The hardware resources become raw resources to be consumed by the IT services. For legacy applications this can be very traditional virtualization or even physical server deployments. New applications and services may be deployed in a PaaS model on the same infrastructure allowing for greater application scale and redundancy and even less tie to the hardware underneath.
Lifting the kimono:
Taking a peak underneath the top level reveals a series of technologies both new and old. Additionally there are some requirements that may or may not be met by current technology offerings. We’ll take a look through the compute, storage and network requirements of SDDC one at a time starting with compute and working our way up.
Compute is the layer that requires the least change. Years ago we moved to the commodity x86 hardware which will be the base of these systems. The compute platform itself will be differentiated by CPU and memory density, platform flexibility and cost. Differentiators traditionally built into the hardware such as availability and serviceability features will lose value. Features that will continue to add value will be related to infrastructure reduction and enablement of upper level management and virtualization systems. Hardware that provides flexibility and programmability will be king here and at other layers as we’ll discuss.
Other considerations at the compute layer will tie closely into storage. As compute power itself has grown by leaps and bounds our networks and storage systems have become the bottleneck. Our systems can process our data faster than we can feed it to them. This causes issues for power, cooling efficiency and overall optimization. Dialing down performance for power savings is not the right answer. Instead we want to fuel our processors with data rather than starve them. This means having fast local data in the form of SSD, flash and cache.
Storage will require significant change, but changes that are already taking place or foreshadowed in roadmaps and startups. The traditional storage array will become more and more niche as it has limited capacities of both performance and space. In its place we’ll see new options including, but not limited to migration back to local disk, and scale-out options. Much of the migration to centralized storage arrays was fueled by VMware’s vMotion, DRS, FT etc. These advanced features required multiple servers to have access to the same disk, hence the need for shared storage. VMware has recently announced a combination of storage vMotion and traditional vMotion that allows live migration without shared storage. This is available in other hypervisor platforms and makes local storage a much more viable option in more environments.
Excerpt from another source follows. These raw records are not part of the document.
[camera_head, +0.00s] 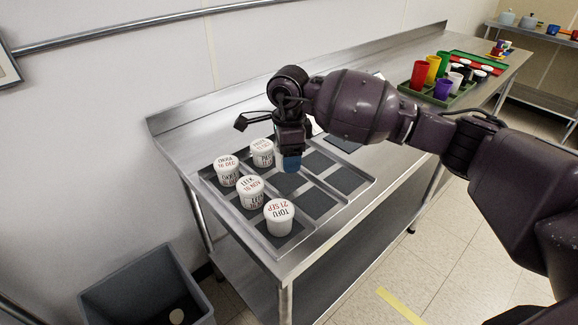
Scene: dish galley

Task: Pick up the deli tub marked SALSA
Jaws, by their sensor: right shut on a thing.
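My right gripper (291,162) points down over the far part of the grey tray (366,187). I cannot read SALSA on any tub. My left gripper is not in view.
The tray has several empty dark squares at its right. The steel counter (200,120) runs along the wall. A green crate with coloured cups (419,75) stands farther back. A grey bin (150,285) stands on the floor at the front left.

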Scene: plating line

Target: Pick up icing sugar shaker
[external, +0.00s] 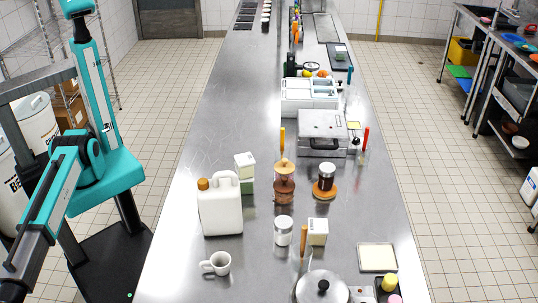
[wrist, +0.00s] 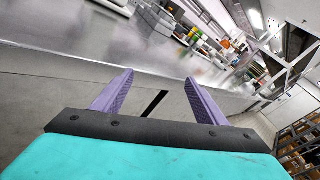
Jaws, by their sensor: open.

Scale-out systems on the storage side are nothing new. Lefthand and Equalogic pioneered much of this market before being bought by HP and Dell respectively. The market continues to grow with products like Isilon (acquired by EMC) making a big splash in the enterprise as well as plays in the Big Data market. NetApp’s cluster mode is now in full effect with OnTap 8.1 allowing their systems to scale out. In the SMB market new players with fantastic offerings like Scale Computing are making headway and bringing innovation to the market. Scale out provides a more linear growth path as both I/O and capacity increase with each additional node. This is contrary to traditional systems which are always bottle necked by the storage controller(s).
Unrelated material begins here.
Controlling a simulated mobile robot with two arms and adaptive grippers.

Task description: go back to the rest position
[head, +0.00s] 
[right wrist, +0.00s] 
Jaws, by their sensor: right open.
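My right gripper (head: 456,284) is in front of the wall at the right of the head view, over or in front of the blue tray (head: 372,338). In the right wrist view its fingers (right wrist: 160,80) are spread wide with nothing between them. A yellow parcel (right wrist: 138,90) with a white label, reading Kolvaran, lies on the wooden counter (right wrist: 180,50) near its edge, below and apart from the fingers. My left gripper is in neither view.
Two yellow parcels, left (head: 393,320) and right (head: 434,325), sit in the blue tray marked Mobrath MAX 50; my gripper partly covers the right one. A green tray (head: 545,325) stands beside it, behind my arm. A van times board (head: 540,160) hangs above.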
We will also see moves to central control, backup and tiering of distributed storage, such as storage blades and server cache. Having fast data at the server level is a necessity but solves only part of the problem. That data must also be made fault tolerant as well as available to other systems outside the server or blade enclosure. EMC’s VFcache is one technology poised to help with this by adding the server as a storage tier for software tiering. Software such as this place the hottest data directly next the processor with tier options all the way back to SAS, SATA, and even tape.
By now you should be seeing the trend of software based feature and control. The last stage is within the network which will require the most change. Network has held strong to proprietary hardware and high margins for years while the rest of the market has moved to commodity. Companies like Arista look to challenge the status quo by providing software feature sets, or open programmability layered onto fast commodity hardware. Additionally Software Defined Networking (http://www.definethecloud.net/sdn-centralized-network-command-and-control) has been validated by both VMware’s acquisition of Nicira and Cisco’s spin-off of Insieme which by most accounts will expand upon the CiscoOne concept with a Cisco flavored SDN offering. In any event the race is on to build networks based on software flows that are centrally managed rather than the port-to-port configuration nightmare of today’s data centers.
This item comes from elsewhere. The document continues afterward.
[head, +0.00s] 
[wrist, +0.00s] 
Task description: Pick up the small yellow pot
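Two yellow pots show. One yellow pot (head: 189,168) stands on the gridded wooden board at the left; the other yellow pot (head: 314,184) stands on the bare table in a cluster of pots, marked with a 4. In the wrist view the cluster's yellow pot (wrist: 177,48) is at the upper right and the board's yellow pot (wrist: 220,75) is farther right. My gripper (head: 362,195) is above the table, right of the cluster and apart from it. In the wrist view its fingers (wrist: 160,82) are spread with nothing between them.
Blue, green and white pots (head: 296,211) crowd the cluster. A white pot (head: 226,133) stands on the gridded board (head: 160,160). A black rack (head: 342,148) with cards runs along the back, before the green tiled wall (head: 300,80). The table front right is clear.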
This move is not only for ease of administration, but also required to push our systems to the levels required by cloud and SDDC. These multi-tenant systems running disparate applications at various service tiers require tighter quality of service controls and bandwidth guarantees, as well as more intelligent routes. Today’s physically configured networks can’t provide these controls. Additionally applications will benefit from network visibility allowing them to request specific flow characteristics from the network based on application or user requirements. Multiple service levels can be configured on the same physical network allowing traffic to take appropriate paths based on type rather than physical topology. These network changes are require to truly enable SDDC and Cloud architectures.
Further up the stack from the Layer 2 and Layer 3 transport networks comes a series of other network services that will be layered in via software. Features such as: load-balancing, access-control and firewall services will be required for the services running on these shared infrastructures. These network services will need to be deployed with new applications and tiered to the specific requirements of each. As with the L2/L3 services manual configuration will not suffice and a ‘big picture’ view will be required to ensure that network services match application requirements. These services can be layered in from both physical and virtual appliances but will require configurability via the centralized software platform.
Summary:
By combining current technology trends, emerging technologies and layering in future concepts the software defined data center will emerge in evolutionary fashion. Today’s highly virtualized data centers will layer on technologies such as SDN while incorporating new storage models bringing their data centers to the next level. Conceptually picture a mainframe pooling underlying resources across a shared application environment. Now remove the frame.